The ten commandments of data science
- 3. January 2024
- #datascience
Here are the ten commandments of data science, encapsulating what I’ve learned in my career so far.
(1) Make friends with the users. You will have to understand the problem that the business wants to solve. To model it correctly, you must map out precisely what the assumptions are, what the goal is and how the results will be used. This requires the good grace of domain experts and future users. If they do not understand or want your model, or fear being replaced by it, they will resist it and the project might be doomed from the start—so be a good friend and listen to their concerns.
(2) Ask a lot of questions. Now that you are friendly with the users, you must ask them a lot of questions. Along the way, you might also have to teach them rudimentary data science. Do they need accurate predictions, or an inferential model? How important is model interpretability? Is it even a machine learning problem? It might not be; I’ve solved more real-world problems with bipartite graphs than neural networks. What loss do they want to minimize? It’s often not RMSE. How will the system be deployed, and how often will it run? A good checklist can help keep track of questions and answers.
(3) Make friends with the developers. You might not consider yourself a software developer, but you can learn a lot from them. Version control, clean code principles and testing are basic requirements for anyone working professionally with code.
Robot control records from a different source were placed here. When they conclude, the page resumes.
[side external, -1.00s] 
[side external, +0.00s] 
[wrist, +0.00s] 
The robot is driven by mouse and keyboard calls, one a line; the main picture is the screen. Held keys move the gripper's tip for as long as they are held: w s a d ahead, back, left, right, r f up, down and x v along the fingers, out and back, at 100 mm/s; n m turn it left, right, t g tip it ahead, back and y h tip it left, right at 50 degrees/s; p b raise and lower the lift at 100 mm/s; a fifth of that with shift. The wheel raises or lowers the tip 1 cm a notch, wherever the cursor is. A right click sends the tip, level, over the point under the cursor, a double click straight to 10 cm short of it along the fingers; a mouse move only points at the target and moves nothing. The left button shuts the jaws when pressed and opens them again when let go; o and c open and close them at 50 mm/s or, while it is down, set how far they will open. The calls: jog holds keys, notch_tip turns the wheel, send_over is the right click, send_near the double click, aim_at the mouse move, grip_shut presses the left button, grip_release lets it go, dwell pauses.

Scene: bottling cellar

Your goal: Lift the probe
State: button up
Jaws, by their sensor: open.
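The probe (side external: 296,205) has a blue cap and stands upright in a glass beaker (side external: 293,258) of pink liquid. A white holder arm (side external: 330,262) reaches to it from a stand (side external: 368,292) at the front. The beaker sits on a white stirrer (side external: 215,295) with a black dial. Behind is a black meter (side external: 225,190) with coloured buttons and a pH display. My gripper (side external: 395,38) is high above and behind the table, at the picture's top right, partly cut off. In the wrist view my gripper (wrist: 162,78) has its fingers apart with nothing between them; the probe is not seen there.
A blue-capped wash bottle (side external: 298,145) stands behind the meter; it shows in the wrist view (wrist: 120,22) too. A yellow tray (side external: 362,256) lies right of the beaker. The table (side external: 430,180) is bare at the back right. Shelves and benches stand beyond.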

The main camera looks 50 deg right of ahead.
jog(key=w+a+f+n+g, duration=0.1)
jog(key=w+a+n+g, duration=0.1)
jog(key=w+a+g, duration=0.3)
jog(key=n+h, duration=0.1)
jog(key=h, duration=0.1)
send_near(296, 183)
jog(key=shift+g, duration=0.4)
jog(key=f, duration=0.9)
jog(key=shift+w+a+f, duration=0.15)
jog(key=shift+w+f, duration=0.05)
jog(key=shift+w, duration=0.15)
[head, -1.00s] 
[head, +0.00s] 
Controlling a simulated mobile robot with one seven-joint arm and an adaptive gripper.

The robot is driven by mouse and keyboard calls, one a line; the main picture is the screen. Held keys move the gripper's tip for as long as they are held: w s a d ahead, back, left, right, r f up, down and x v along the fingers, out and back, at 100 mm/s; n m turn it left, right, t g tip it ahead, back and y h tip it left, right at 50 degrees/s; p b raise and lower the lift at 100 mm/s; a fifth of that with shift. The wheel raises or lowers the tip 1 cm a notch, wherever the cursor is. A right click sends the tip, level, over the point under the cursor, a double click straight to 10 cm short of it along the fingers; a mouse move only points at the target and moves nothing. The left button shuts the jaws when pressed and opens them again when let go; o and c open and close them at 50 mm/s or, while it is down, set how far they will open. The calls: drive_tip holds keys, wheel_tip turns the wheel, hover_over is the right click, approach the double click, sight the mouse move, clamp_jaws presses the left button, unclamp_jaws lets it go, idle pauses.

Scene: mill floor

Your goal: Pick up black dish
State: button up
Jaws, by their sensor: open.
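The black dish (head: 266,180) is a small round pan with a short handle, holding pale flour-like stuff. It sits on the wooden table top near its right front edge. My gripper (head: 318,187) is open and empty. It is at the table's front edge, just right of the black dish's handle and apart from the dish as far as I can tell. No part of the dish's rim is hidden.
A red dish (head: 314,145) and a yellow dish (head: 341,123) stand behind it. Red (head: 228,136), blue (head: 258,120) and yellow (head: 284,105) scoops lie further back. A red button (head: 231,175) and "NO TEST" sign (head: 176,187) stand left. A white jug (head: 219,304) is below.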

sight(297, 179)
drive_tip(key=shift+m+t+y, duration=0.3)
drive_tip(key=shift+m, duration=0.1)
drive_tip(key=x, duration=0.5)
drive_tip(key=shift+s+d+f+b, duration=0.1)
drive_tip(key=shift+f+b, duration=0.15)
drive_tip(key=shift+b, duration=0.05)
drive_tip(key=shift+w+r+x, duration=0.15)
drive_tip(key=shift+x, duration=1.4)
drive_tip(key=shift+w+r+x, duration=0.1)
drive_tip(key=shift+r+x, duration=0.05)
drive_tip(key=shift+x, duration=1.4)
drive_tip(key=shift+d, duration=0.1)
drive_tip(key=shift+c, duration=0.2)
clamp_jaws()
Learning about object orientation, big-oh analysis, data structures and algorithms will certainly be worth your while. Befriend developers and learn from the way they work. Besides, you will likely have to deploy your model, and getting developer help at that stage makes life easier.
(4) Master the basics. Master linear algebra, calculus and probability. Then study algorithms, statistics, optimization and programming. These subjects are taught in universities worldwide for a reason—they form the foundation needed to solve real-world problems. Until you master the basics, ignore hot research papers, podcasts and medium-articles. Instead buy the influential books, read them thoroughly and solve the problems. This will take years of study, but in the end you’ll have a solid foundation from which to learn almost anything, and most real-world problems will succumb to your diverse toolbox of solution techniques.
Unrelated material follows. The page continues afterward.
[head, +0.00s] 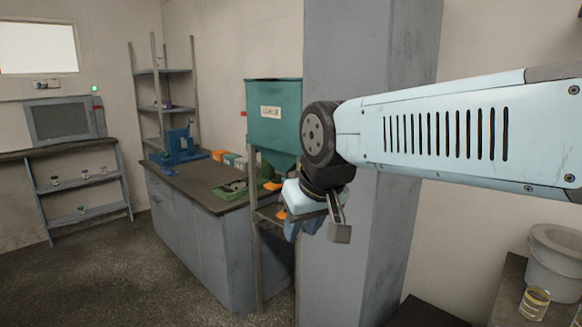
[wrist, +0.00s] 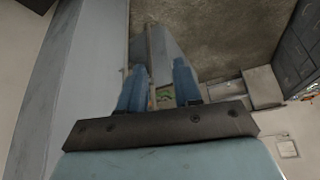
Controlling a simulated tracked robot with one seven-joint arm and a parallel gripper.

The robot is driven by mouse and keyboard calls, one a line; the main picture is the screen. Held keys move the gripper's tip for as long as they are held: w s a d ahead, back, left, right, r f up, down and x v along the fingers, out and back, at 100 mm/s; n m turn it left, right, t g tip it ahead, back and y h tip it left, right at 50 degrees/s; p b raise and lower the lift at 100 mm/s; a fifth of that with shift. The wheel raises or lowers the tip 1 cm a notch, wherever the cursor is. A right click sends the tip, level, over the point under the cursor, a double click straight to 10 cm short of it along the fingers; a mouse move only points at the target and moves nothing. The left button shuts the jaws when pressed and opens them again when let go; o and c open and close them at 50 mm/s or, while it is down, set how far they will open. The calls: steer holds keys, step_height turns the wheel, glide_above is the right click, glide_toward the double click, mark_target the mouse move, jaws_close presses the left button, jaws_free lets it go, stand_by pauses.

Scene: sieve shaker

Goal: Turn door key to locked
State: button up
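I cannot make out a door key or its lock in either view. My gripper (head: 304,228) hangs at the end of my pale blue arm, in front of the grey pillar, pointing down. In the wrist view, its two blue fingers (wrist: 160,82) stand apart with a clear gap between them, so it is open. Nothing is held between the fingers; a thin post and a bit of green show beyond the gap. A dark panelled surface (wrist: 298,45) shows at the upper right of the wrist view; I cannot tell whether it is a door.
A grey pillar (head: 345,262) stands just behind my gripper. Left of it are a teal hopper (head: 272,98) on a stand and a grey workbench (head: 195,235) with a blue device (head: 180,148). A white bucket (head: 555,262) stands at right. Open floor lies at front left.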

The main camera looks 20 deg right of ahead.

(5) Keep it simple. If in doubt, always favor simplicity. Reduce complex problems to simple parts, understand those, then build up complexity again as needed. I’ve seen neural networks with thousands of variables used in cases where a linear model with ten variables would’ve been perfectly competitive. Start with simple models and a basic IT architecture for deployment. Use NumPy, SciPy and scikit-learn instead of implementing algorithms. Get a simple model out the door, get feedback and iterate. This creates a tight feedback loop and maximizes the probability that your future efforts are well spent.
(6) Perfect the pipeline. Build a close-to-perfect pipeline before worrying about model details. This forces you to think about the loss function, metrics, cross validation strategy and data preprocessing before you start experimenting with models. This way the models become directly comparable. If you do it the other way around, models might be evaluated on different metrics or different cross validation strategies—rendering the comparison moot.
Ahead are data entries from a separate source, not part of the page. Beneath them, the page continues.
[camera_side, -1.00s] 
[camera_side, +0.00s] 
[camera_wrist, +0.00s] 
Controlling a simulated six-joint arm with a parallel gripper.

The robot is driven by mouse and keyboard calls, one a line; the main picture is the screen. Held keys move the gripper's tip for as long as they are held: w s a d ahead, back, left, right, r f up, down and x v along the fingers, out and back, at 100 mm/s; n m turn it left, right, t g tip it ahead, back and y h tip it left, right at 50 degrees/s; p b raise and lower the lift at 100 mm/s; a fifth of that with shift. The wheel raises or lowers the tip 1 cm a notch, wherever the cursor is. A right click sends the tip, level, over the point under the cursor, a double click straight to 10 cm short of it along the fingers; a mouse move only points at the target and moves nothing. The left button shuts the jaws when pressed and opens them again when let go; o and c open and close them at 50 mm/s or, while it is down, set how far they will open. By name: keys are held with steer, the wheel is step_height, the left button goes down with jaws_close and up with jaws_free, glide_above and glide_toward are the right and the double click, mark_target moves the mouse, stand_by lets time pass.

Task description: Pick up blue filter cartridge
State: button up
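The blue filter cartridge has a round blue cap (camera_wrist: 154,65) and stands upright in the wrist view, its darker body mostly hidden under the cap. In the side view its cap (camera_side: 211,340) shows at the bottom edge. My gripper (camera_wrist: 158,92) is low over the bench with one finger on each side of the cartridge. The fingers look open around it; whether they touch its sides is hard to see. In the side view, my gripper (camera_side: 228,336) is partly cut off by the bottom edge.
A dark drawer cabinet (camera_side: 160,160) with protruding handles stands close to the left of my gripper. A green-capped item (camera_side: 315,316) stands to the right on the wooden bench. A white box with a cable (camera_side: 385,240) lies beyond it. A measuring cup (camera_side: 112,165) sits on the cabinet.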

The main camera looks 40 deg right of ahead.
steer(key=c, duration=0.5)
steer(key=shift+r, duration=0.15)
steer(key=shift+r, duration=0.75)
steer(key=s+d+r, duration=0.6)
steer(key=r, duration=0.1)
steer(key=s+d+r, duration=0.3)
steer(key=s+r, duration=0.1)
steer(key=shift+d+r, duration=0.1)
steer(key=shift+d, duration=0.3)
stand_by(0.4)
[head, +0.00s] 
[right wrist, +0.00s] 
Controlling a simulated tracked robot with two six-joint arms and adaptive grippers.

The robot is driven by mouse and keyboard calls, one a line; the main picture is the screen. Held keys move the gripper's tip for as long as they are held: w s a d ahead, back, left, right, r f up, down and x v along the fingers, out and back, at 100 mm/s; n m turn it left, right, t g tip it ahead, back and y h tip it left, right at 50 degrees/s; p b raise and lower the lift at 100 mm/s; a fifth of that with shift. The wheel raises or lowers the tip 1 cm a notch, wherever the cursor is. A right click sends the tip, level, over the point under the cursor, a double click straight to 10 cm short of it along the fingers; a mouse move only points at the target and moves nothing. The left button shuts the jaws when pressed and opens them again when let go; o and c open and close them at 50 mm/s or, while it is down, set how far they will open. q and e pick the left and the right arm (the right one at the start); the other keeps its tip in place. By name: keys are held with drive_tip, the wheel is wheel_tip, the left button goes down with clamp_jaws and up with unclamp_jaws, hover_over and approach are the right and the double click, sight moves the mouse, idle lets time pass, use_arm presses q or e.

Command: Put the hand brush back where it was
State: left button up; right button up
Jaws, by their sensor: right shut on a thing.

(7) Be forthright. Be honest with yourself and with others. Decide on the test statistic and significance level before you run the analysis. Never peek at the test set. Within statistics there are countless ways of fooling yourself—and you are the easiest person to fool. Don’t exaggerate results when you present them. Many who lack statistical knowledge will have opinions about what you ought to do, so you must be firm yet humble.
(8) Balance practicality and purity. Research a problem before trying to solve it—almost all problems have been solved before. Your homemade solution will likely be orders of magnitude worse than the established algorithms. Discovering a clever paper can save you months or years of work. This is the argument in favor of research and theoretical purity. On the other hand, trying to perfectly model every imaginable aspect of a real-world problem is infeasible. Using a less-than-perfect solution beats researching some theoretical marvel for years if it never gets off the ground. You will have to find the balance between reading theory and writing code.
(9) Don’t be blinded by metrics. Machine learning competitions are all about optimizing some metric, such as RMSE, MAE or relative error. In the real world, model performance as measured by the error metric must be expertly balanced against the number of lines of code, the training time of the model, the interpretability of the model, the complexity of deployment, the data preprocessing system, and so forth. Every project will have different considerations, and you must weigh improvement in error metrics against other business considerations.
(10) Stay positive and search for problems. There’s plenty of reasons to be skeptical of how data science is used. Surprisingly many corporate initiatives start with the solution and go looking for a problem. The importance of clean, relevant and accessible data is rarely understood. There’s an argument to be made that recommendation engines do little good and there’s something eerie about predicting social outcomes of individuals. However, for every misapplication of data science there are plenty of sound and interesting problems waiting to be discovered and solved. Almost every business, government agency and institution is trying to synthesize information, understand uncertainty or make better decisions. Judicious use of mathematical models are almost always of help, and there are plenty of low-hanging fruit out there.